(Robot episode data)
• • • •

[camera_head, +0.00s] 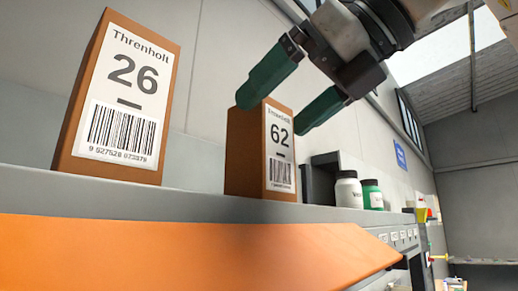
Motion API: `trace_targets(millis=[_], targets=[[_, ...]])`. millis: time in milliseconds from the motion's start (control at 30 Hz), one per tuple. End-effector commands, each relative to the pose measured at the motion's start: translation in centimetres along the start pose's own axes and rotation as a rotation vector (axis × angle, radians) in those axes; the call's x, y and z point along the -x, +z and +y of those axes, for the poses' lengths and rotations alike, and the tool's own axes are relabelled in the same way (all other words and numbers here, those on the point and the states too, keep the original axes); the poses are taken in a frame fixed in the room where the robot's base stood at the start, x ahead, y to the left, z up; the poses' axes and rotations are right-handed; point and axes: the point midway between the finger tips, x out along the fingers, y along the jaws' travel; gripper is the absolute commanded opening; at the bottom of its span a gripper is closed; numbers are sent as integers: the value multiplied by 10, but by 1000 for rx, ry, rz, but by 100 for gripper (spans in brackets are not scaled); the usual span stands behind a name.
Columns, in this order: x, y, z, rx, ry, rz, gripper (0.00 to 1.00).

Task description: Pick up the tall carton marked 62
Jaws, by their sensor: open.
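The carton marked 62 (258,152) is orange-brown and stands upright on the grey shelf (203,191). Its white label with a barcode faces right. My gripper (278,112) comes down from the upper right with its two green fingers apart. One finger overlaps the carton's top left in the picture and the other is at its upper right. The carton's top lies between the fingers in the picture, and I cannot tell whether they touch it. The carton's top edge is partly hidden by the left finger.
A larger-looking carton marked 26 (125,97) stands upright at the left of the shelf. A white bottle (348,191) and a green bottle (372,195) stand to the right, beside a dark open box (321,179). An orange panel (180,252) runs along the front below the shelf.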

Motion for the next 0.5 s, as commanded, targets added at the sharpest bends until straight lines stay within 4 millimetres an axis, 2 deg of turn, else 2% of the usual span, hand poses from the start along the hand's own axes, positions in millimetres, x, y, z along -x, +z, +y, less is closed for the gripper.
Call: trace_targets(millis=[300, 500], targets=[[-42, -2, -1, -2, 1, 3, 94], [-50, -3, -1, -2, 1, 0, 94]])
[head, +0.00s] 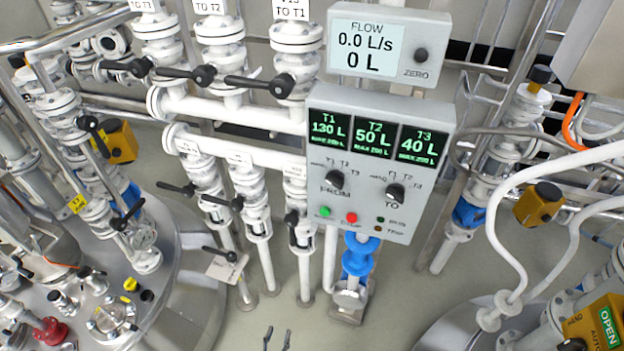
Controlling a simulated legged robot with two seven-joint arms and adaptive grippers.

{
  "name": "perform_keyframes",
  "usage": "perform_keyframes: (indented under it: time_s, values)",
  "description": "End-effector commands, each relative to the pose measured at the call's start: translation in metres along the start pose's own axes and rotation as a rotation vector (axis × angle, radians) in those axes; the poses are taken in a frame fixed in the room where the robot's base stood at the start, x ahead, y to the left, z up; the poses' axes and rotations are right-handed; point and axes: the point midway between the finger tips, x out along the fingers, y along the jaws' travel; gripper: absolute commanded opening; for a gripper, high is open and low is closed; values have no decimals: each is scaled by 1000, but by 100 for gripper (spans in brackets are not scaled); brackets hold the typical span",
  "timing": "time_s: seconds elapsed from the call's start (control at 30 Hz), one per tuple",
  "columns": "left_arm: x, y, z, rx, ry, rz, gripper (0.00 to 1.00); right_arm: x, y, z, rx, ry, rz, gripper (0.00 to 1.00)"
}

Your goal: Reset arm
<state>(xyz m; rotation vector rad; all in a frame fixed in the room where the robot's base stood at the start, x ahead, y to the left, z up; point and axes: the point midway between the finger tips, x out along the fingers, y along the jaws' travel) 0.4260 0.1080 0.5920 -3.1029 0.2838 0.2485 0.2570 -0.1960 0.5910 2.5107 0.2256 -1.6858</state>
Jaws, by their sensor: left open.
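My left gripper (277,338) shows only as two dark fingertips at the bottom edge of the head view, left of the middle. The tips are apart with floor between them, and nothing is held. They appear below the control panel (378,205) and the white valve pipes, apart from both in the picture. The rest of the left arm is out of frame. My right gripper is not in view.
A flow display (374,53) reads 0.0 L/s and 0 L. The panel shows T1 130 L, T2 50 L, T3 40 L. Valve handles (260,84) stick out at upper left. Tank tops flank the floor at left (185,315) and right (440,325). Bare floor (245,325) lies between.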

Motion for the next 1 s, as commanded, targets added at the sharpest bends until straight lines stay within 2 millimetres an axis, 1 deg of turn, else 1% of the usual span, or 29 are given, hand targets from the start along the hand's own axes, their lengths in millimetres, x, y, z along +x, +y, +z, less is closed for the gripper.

• • • •

GIVEN TASK:
The material above must be printed exactly, with its pictures left out.

PROBLEM SOLUTION:
[camera_head, +0.00s] 
Motion API: `trace_targets(millis=[_], targets=[[_, ...]])`. millis: time in milliseconds from the motion's start (control at 30 Hz), one per tuple. End-effector commands, each relative to the pose measured at the motion's start: translation in centimetres along the start pose's own axes and rotation as a rotation vector (axis × angle, radians) in those axes; the call's x, y and z point along the -x, +z and +y of those axes, for the poses' lengths and rotations alike, and the tool's own axes are relabelled in the same way (all other words and numbers here, those on the point and the states too, keep the original axes); the poses are taken in a frame fixed in the room where the robot's base stood at the start, x ahead, y to the left, z up; the poses' axes and rotations are right-handed; point and axes: the point midway between the finger tips, x out along the fingers, y along the jaws' travel; gripper is the absolute commanded opening; at the bottom of its span a gripper is closed; numbers are sent as integers: the value multiplied by 10, but by 1000 for rx, ry, rz, but by 100 for gripper (spans in brackets are not scaled); the usual span stands behind a name.
Columns, in this order: x, y, z, rx, ry, rz, gripper (0.00 to 1.00).

Task description: Pick up the tall carton marked 62
Jaws, by their sensor: open.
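The carton marked 62 (258,152) is orange-brown and stands upright on the grey shelf (203,191). Its white label with a barcode faces right. My gripper (278,112) comes down from the upper right with its two green fingers apart. One finger overlaps the carton's top left in the picture and the other is at its upper right. The carton's top lies between the fingers in the picture, and I cannot tell whether they touch it. The carton's top edge is partly hidden by the left finger.
A larger-looking carton marked 26 (125,97) stands upright at the left of the shelf. A white bottle (348,191) and a green bottle (372,195) stand to the right, beside a dark open box (321,179). An orange panel (180,252) runs along the front below the shelf.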

Motion for the next 0.5 s, as commanded, targets added at the sharpest bends until straight lines stay within 4 millimetres an axis, 2 deg of turn, else 2% of the usual span, hand poses from the start along the hand's own axes, positions in millimetres, x, y, z along -x, +z, +y, less is closed for the gripper.
Call: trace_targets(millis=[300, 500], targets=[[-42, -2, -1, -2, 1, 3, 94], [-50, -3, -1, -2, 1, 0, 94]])
[head, +0.00s] 
Controlling a simulated legged robot with two seven-joint arms and adaptive grippers.

{
  "name": "perform_keyframes",
  "usage": "perform_keyframes: (indented under it: time_s, values)",
  "description": "End-effector commands, each relative to the pose measured at the call's start: translation in metres along the start pose's own axes and rotation as a rotation vector (axis × angle, radians) in those axes; the poses are taken in a frame fixed in the room where the robot's base stood at the start, x ahead, y to the left, z up; the poses' axes and rotations are right-handed; point and axes: the point midway between the finger tips, x out along the fingers, y along the jaws' travel; gripper: absolute commanded opening; for a gripper, high is open and low is closed; values have no decimals: each is scaled by 1000, but by 100 for gripper (spans in brackets are not scaled); brackets hold the typical span",
  "timing": "time_s: seconds elapsed from the call's start (control at 30 Hz), one per tuple",
  "columns": "left_arm: x, y, z, rx, ry, rz, gripper (0.00 to 1.00); right_arm: x, y, z, rx, ry, rz, gripper (0.00 to 1.00)"
}

Your goal: Reset arm
<state>(xyz m; rotation vector rad; all in a frame fixed in the room where the robot's base stood at the start, x ahead, y to the left, z up; point and axes: the point midway between the finger tips, x out along the fingers, y along the jaws' travel) 0.4260 0.1080 0.5920 -3.1029 0.2838 0.2485 0.2570 -0.1960 0.5910 2.5107 0.2256 -1.6858</state>
Jaws, by their sensor: left open.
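My left gripper (277,338) shows only as two dark fingertips at the bottom edge of the head view, left of the middle. The tips are apart with floor between them, and nothing is held. They appear below the control panel (378,205) and the white valve pipes, apart from both in the picture. The rest of the left arm is out of frame. My right gripper is not in view.
A flow display (374,53) reads 0.0 L/s and 0 L. The panel shows T1 130 L, T2 50 L, T3 40 L. Valve handles (260,84) stick out at upper left. Tank tops flank the floor at left (185,315) and right (440,325). Bare floor (245,325) lies between.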

Motion for the next 1 s, as commanded, targets added at the sharpest bends until straight lines stay within 2 millimetres an axis, 1 deg of turn, else 1% of the usual span, or 29 are given, hand targets from the start along the hand's own axes, their lengths in millimetres, x, y, z along +x, +y, +z, less is closed for the gripper.

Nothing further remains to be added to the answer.